Material provided.
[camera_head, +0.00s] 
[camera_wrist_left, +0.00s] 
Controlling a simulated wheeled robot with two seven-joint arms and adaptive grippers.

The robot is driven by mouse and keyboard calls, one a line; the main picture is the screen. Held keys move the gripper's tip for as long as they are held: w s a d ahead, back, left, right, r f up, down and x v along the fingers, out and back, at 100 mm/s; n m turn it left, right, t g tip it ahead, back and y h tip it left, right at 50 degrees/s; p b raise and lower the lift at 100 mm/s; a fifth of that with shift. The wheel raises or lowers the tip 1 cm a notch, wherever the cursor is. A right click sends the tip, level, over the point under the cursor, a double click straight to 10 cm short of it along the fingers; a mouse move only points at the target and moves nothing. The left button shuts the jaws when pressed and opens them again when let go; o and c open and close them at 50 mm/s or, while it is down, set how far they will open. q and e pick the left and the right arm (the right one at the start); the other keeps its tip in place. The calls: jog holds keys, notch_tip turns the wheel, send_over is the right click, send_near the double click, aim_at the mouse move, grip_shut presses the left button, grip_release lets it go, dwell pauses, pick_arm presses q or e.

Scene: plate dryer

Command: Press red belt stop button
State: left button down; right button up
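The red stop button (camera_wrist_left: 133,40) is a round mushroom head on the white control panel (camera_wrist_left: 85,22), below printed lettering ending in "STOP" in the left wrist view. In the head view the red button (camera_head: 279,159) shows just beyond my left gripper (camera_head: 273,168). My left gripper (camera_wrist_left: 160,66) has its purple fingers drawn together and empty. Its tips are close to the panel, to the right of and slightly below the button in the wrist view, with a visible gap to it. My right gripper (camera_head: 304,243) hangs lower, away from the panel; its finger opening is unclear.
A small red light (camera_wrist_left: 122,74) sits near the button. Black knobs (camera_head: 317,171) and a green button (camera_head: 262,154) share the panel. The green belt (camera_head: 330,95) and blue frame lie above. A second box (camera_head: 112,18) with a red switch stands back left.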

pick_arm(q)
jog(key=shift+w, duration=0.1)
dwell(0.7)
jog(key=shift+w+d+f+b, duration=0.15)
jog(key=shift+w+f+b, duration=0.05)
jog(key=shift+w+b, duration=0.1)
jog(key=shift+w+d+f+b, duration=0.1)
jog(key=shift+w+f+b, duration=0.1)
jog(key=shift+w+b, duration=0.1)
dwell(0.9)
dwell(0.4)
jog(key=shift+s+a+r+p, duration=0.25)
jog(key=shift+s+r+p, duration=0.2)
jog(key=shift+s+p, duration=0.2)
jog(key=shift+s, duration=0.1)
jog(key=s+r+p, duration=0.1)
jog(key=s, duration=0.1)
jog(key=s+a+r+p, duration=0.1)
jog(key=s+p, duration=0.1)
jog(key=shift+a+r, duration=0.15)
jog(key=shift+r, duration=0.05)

What you will do.
Reproduce the full listing exactly.

Problem solution.
[camera_head, +0.00s] 
[camera_wrist_left, +0.00s] 
Controlling a simulated wheeled robot with two seven-joint arms and adaptive grippers.

The robot is driven by mouse and keyboard calls, one a line; the main picture is the screen. Held keys move the gripper's tip for as long as they are held: w s a d ahead, back, left, right, r f up, down and x v along the fingers, out and back, at 100 mm/s; n m turn it left, right, t g tip it ahead, back and y h tip it left, right at 50 degrees/s; p b raise and lower the lift at 100 mm/s; a fifth of that with shift. The wheel raises or lowers the tip 1 cm a notch, wherever the cursor is. A right click sends the tip, level, over the point under the cursor, a double click straight to 10 cm short of it along the fingers; a mouse move only points at the target and moves nothing. The left button shuts the jaws when pressed and opens them again when let go; o and c open and close them at 50 mm/s or, while it is down, set how far they will open. q and e pick the left and the right arm (the right one at the start); the other keeps its tip in place. The calls: jog holds keys, notch_tip turns the wheel, send_over is the right click, send_near the double click, aim_at the mouse move, grip_shut presses the left button, grip_release lets it go, dwell pauses, pick_arm presses q or e.

Scene: plate dryer

Command: Press red belt stop button
State: left button down; right button up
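The red stop button (camera_wrist_left: 133,40) is a round mushroom head on the white control panel (camera_wrist_left: 85,22), below printed lettering ending in "STOP" in the left wrist view. In the head view the red button (camera_head: 279,159) shows just beyond my left gripper (camera_head: 273,168). My left gripper (camera_wrist_left: 160,66) has its purple fingers drawn together and empty. Its tips are close to the panel, to the right of and slightly below the button in the wrist view, with a visible gap to it. My right gripper (camera_head: 304,243) hangs lower, away from the panel; its finger opening is unclear.
A small red light (camera_wrist_left: 122,74) sits near the button. Black knobs (camera_head: 317,171) and a green button (camera_head: 262,154) share the panel. The green belt (camera_head: 330,95) and blue frame lie above. A second box (camera_head: 112,18) with a red switch stands back left.

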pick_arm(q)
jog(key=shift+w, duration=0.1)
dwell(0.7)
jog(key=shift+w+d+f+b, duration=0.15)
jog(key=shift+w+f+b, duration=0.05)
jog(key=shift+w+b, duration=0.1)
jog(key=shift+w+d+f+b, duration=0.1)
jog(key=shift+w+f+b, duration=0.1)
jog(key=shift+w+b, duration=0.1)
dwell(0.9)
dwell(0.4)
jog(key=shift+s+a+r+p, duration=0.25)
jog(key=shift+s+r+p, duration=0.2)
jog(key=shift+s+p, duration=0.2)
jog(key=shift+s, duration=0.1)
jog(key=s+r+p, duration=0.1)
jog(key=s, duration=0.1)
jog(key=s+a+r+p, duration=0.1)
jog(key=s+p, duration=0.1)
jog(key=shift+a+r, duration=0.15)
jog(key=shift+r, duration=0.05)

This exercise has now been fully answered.